Objective
Below is a listing. Gather each line of it that contains "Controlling".

..............................

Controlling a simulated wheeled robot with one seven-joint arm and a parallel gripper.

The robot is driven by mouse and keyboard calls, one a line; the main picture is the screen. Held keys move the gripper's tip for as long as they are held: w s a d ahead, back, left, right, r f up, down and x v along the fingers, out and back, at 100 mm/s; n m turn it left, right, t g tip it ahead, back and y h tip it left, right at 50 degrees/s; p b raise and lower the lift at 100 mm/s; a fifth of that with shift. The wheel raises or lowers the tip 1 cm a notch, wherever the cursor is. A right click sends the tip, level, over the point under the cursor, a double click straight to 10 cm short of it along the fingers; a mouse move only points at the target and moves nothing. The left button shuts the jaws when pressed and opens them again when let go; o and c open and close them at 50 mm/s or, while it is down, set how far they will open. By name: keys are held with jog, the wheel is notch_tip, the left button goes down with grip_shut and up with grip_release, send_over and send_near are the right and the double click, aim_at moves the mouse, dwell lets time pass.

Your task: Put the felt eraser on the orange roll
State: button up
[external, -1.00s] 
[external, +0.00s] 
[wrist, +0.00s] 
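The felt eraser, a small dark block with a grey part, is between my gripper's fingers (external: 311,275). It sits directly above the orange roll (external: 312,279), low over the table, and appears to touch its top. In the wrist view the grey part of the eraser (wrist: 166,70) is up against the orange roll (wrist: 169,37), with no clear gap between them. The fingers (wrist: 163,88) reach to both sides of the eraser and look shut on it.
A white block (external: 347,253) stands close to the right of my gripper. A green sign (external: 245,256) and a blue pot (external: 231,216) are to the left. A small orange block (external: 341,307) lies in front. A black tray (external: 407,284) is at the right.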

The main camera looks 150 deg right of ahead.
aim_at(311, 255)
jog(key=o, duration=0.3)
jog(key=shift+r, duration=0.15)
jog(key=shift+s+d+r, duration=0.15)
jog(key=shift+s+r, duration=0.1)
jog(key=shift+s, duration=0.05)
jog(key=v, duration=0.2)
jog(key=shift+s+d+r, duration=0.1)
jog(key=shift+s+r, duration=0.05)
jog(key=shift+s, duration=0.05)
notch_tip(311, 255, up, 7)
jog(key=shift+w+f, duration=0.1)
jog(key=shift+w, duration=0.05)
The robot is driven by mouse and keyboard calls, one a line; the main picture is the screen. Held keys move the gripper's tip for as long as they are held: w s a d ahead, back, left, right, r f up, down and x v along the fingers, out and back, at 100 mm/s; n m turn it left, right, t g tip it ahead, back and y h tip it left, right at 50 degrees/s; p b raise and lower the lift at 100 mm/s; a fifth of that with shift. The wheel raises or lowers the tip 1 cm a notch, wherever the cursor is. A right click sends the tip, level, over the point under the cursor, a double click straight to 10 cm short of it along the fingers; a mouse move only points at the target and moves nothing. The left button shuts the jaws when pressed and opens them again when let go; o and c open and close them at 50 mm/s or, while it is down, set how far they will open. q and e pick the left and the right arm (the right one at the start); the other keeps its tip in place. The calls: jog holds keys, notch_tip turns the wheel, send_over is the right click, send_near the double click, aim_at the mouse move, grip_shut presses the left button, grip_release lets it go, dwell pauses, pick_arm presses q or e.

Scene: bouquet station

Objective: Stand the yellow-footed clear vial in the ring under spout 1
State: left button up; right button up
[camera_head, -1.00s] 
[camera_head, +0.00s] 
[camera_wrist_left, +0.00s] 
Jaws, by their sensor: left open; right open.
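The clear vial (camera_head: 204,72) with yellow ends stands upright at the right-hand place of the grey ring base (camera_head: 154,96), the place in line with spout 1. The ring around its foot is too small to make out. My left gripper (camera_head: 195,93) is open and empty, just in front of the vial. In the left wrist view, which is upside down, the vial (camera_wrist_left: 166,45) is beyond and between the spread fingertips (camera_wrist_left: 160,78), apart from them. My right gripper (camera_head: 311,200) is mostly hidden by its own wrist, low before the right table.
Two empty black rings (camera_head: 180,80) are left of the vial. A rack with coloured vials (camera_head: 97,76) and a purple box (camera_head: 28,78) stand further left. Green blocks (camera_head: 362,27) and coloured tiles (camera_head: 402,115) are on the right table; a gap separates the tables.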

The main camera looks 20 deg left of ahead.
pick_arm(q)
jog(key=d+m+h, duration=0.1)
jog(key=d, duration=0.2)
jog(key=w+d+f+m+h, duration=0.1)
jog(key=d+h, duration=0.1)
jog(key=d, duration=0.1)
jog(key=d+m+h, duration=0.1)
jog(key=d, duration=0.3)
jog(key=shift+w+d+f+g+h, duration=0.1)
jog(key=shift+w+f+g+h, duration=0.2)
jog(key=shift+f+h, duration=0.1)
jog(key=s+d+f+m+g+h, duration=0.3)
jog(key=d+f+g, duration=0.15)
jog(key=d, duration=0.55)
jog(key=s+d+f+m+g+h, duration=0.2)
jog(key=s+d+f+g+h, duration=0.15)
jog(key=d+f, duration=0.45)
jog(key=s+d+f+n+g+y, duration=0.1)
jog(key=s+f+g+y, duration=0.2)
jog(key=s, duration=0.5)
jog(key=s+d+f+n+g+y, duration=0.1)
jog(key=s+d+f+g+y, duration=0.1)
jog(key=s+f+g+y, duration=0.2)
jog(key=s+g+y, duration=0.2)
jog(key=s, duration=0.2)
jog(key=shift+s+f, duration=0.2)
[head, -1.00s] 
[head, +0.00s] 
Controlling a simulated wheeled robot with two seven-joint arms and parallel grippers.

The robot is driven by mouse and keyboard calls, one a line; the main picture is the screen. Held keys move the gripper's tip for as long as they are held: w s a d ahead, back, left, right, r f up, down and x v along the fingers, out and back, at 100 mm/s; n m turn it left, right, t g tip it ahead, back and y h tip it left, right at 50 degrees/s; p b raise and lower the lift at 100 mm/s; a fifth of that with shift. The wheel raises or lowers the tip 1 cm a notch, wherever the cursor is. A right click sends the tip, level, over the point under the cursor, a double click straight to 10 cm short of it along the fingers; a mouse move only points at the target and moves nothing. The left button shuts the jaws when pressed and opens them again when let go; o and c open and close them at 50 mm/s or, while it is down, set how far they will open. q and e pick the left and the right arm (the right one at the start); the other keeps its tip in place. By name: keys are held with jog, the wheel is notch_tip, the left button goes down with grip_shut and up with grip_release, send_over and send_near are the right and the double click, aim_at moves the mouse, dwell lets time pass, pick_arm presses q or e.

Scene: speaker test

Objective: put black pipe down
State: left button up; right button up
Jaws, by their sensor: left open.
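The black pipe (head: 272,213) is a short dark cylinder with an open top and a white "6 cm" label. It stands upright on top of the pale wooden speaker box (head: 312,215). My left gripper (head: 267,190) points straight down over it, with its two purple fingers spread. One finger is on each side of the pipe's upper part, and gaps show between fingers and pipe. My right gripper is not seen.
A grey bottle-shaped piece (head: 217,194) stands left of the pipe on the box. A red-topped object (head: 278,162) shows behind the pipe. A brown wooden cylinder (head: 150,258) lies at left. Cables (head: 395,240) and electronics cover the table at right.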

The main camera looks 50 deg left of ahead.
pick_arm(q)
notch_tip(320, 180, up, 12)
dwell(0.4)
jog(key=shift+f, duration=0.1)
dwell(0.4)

..............................

Answer to this task
Controlling a simulated wheeled robot with one seven-joint arm and a parallel gripper.
Controlling a simulated wheeled robot with two seven-joint arms and parallel grippers.

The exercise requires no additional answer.